Platz für Neues schaffen
Das oberste Ziel beim Schneiden eines Strauchs ist ein harmonischer, gleichmässiger, luft- und sonnendurchlässiger Aufbau. Es geht also vor allem darum, sich gegenseitig beschattende, nach innen wachsende oder zu dicht stehende Triebe zu entfernen. Zunächst kommen erkrankte oder im Winter erfrorene Triebe unters Messer. Um festzustellen, ob sie wirklich nicht mehr leben, kann man mit dem Fingernagel oder der Schere leicht über die Rinde kratzen. Ist es darunter grün, ist der Zweig vital.

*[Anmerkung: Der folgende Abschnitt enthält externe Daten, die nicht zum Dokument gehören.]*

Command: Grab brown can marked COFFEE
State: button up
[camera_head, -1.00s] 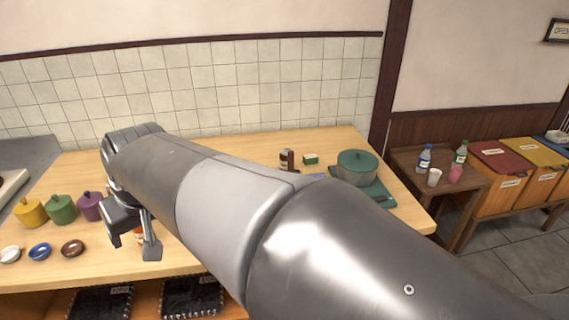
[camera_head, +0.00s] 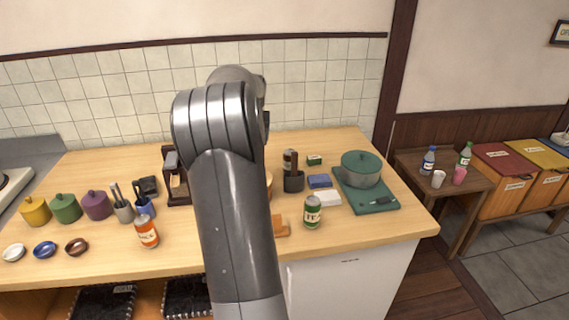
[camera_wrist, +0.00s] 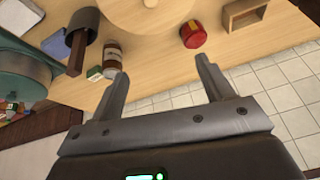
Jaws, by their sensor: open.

Sträucher haben dann den gewünschten Aufbau, wenn ihr Gerüst aus etwa fünf Haupttrieben besteht. Dazu müssen bei älteren Exemplaren vergreiste, relativ starke Triebe an der Basis komplett herausgesägt werden, um Platz für Neues zu schaffen und um Licht in den Strauch zu bringen. Mehrjährige Triebe lassen sich auf kurze, junge Seitentriebe umlenken oder auf fünf bis zehn Zentimeter lange Stummel einkürzen. Aus ihnen wachsen die Fruchttriebe des nächsten Jahres. Wichtig ist, nicht zu viele zweijährige Triebe zu entfernen, denn an ihnen produziert der Strauch die Sommerfrüchte.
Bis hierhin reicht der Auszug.